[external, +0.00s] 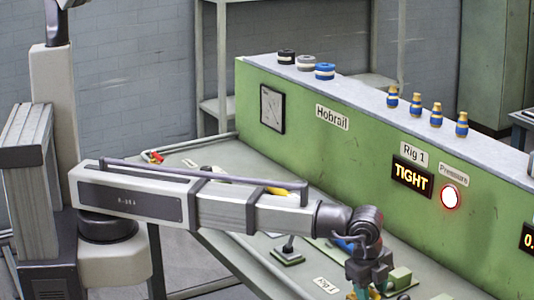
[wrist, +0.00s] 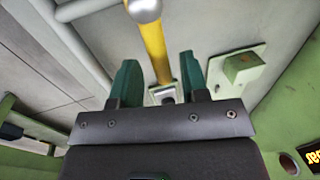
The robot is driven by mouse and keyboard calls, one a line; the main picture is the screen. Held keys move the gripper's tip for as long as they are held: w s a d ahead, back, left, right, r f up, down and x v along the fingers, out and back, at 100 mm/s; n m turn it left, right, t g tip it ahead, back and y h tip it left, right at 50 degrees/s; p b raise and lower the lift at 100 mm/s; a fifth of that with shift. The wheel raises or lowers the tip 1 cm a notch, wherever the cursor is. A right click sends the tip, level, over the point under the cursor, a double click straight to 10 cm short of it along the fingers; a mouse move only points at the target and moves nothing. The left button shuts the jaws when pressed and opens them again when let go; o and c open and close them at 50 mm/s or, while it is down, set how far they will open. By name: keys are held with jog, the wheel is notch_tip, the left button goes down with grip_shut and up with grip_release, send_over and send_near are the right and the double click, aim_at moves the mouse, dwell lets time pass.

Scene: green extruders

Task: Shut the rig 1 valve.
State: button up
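A yellow lever (wrist: 154,48) with a grey ball end shows in the wrist view. It runs between the two green fingers of my gripper (wrist: 159,60), with gaps visible on both sides. I cannot tell how deep the lever lies between the fingers. In the external view my gripper (external: 364,291) points down over the bench at the bottom edge, its tips partly cut off. The Rig 1 label (external: 415,152) is on the green panel, above a display (external: 412,177) reading TIGHT. A lit white Pressure lamp (external: 450,196) with a red rim is beside it.
The green panel (external: 300,125) rises behind the bench (external: 215,210). A green block (wrist: 243,68) stands right of the lever in the wrist view. A small lever on a green base (external: 287,252) is left of my gripper. Blue-and-gold fittings (external: 414,105) line the panel's top.

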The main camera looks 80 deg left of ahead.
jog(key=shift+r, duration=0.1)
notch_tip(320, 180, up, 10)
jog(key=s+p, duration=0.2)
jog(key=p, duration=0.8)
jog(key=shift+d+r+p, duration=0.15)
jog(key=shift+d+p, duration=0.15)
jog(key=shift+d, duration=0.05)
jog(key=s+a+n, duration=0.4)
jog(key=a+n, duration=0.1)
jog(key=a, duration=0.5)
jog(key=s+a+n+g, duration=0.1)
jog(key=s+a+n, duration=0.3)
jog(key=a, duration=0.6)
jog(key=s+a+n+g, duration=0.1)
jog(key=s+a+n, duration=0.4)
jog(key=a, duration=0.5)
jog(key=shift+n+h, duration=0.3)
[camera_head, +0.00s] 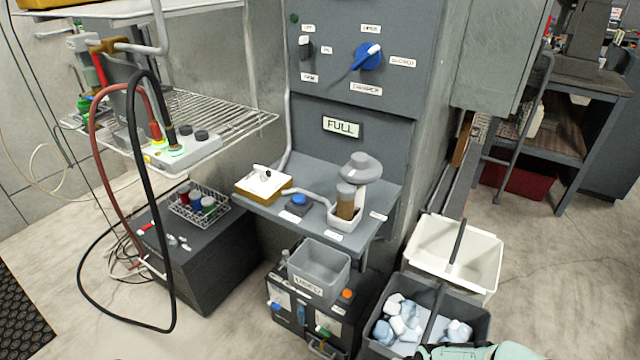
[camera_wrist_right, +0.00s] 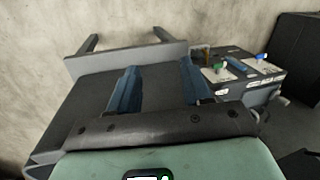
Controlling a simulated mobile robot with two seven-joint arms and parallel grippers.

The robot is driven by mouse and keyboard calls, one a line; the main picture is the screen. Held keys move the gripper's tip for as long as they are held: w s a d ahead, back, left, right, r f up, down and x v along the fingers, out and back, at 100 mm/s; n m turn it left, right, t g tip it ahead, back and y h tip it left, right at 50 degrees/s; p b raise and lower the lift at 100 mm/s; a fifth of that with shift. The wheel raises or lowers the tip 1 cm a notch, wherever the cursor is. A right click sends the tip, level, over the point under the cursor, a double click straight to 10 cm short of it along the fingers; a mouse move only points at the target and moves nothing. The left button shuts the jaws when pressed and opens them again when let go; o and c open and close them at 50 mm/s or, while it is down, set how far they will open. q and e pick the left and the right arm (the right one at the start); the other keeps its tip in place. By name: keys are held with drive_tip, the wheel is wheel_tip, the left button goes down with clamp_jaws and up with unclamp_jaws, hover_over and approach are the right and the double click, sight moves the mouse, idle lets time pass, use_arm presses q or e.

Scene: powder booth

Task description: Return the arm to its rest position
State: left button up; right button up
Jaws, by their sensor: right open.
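My right arm (camera_head: 480,351) shows only as a pale green part at the bottom edge of the head view, right of centre, at the near rim of the dark grey bin. Its fingers cannot be made out there. In the right wrist view my right gripper (camera_wrist_right: 160,90) has its two blue fingers wide apart, with nothing between them. A dark flat grey surface lies beyond the fingers. My left gripper is not in view.
The dark grey bin (camera_head: 376,348) holds crumpled pale cloths; a white bin (camera_head: 490,262) stands behind it. A grey tub (camera_head: 340,268) sits on a black case left of them. A shelf (camera_head: 262,212) carries a cup and a boxed pad. Floor at right (camera_head: 570,270) is clear.

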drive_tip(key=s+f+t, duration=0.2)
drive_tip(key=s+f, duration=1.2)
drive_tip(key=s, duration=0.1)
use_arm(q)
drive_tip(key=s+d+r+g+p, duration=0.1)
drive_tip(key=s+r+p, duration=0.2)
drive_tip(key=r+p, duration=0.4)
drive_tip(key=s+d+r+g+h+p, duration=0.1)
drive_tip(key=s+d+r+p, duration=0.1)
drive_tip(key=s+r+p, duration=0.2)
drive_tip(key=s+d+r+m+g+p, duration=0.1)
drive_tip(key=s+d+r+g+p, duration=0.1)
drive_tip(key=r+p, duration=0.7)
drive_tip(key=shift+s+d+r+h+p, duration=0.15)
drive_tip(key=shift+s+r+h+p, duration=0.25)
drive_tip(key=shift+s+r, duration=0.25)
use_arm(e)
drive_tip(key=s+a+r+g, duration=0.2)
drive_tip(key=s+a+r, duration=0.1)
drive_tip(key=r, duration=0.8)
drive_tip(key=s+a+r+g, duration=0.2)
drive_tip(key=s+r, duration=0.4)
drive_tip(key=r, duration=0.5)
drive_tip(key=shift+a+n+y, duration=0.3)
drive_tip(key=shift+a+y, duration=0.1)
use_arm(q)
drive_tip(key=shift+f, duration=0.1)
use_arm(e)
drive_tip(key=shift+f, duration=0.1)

☆ ☆ ☆ ☆

> Exercise objective: Tell how many lines of the material above hold "Scene", answering with a bare number.

> Exercise solution: 2